- **Task goal**
Write out exactly the lines between the line containing "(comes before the" and the line containing "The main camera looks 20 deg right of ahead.", including both of those lines, and nothing more.

- **Dataset entries**
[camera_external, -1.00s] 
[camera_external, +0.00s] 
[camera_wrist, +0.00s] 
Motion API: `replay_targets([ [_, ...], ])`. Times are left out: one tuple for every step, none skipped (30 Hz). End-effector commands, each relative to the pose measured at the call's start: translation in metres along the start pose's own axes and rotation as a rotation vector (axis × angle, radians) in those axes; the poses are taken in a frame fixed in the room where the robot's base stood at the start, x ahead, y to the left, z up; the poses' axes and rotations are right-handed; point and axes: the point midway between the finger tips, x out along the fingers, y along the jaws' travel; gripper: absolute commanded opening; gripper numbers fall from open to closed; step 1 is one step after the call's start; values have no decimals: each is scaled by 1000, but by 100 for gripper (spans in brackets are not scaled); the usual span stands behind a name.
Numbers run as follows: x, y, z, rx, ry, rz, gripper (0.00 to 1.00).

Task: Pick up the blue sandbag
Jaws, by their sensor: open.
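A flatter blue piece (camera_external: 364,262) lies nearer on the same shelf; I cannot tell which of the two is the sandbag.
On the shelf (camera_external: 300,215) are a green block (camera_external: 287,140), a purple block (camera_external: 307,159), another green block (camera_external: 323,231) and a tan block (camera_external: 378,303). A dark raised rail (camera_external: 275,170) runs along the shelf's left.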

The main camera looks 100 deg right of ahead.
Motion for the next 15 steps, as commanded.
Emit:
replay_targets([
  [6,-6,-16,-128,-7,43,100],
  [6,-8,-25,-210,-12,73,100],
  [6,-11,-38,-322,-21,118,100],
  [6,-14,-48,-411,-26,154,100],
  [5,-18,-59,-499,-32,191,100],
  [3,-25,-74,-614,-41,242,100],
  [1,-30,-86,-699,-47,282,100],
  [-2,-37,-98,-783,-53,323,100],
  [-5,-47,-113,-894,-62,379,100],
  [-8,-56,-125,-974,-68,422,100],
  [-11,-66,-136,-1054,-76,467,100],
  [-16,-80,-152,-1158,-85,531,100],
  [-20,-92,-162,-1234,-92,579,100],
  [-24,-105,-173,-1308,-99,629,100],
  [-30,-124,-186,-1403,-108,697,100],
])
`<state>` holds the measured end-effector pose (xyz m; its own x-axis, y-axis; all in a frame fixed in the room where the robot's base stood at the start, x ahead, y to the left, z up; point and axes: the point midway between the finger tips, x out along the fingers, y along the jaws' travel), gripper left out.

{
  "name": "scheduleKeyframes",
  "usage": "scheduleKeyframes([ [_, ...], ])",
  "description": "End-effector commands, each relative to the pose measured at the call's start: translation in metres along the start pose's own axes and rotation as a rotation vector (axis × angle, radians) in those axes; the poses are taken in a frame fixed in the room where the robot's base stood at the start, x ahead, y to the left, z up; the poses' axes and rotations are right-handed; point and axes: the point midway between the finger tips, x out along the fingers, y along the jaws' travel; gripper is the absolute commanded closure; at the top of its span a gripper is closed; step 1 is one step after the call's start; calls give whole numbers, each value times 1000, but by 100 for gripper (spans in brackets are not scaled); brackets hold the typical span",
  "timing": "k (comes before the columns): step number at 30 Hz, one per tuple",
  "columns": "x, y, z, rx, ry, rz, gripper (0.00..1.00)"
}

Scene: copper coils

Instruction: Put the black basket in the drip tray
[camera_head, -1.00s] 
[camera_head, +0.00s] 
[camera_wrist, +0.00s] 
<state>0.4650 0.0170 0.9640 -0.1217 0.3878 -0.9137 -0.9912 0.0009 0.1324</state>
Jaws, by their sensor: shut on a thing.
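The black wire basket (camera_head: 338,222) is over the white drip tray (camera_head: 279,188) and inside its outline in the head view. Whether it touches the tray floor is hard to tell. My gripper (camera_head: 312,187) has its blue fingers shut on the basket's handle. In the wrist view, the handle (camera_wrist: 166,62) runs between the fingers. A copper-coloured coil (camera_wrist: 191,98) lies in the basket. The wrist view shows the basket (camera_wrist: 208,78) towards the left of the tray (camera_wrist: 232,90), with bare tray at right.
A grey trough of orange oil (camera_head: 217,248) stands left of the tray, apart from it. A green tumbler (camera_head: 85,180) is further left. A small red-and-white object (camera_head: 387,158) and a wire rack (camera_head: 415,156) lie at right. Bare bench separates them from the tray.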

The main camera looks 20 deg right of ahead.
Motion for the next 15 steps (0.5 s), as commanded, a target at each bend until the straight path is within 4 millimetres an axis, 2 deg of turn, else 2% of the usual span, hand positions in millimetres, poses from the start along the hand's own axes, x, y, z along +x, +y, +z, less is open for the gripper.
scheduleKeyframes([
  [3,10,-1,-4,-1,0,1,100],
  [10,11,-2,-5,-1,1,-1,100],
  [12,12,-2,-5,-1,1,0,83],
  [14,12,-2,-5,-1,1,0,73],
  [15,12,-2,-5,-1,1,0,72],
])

- **Correct answer**
  "timing": "k (comes before the columns): step number at 30 Hz, one per tuple",
  "columns": "x, y, z, rx, ry, rz, gripper (0.00..1.00)"
}

Scene: copper coils

Instruction: Put the black basket in the drip tray
[camera_head, -1.00s] 
[camera_head, +0.00s] 
[camera_wrist, +0.00s] 
<state>0.4650 0.0170 0.9640 -0.1217 0.3878 -0.9137 -0.9912 0.0009 0.1324</state>
Jaws, by their sensor: shut on a thing.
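The black wire basket (camera_head: 338,222) is over the white drip tray (camera_head: 279,188) and inside its outline in the head view. Whether it touches the tray floor is hard to tell. My gripper (camera_head: 312,187) has its blue fingers shut on the basket's handle. In the wrist view, the handle (camera_wrist: 166,62) runs between the fingers. A copper-coloured coil (camera_wrist: 191,98) lies in the basket. The wrist view shows the basket (camera_wrist: 208,78) towards the left of the tray (camera_wrist: 232,90), with bare tray at right.
A grey trough of orange oil (camera_head: 217,248) stands left of the tray, apart from it. A green tumbler (camera_head: 85,180) is further left. A small red-and-white object (camera_head: 387,158) and a wire rack (camera_head: 415,156) lie at right. Bare bench separates them from the tray.

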The main camera looks 20 deg right of ahead.

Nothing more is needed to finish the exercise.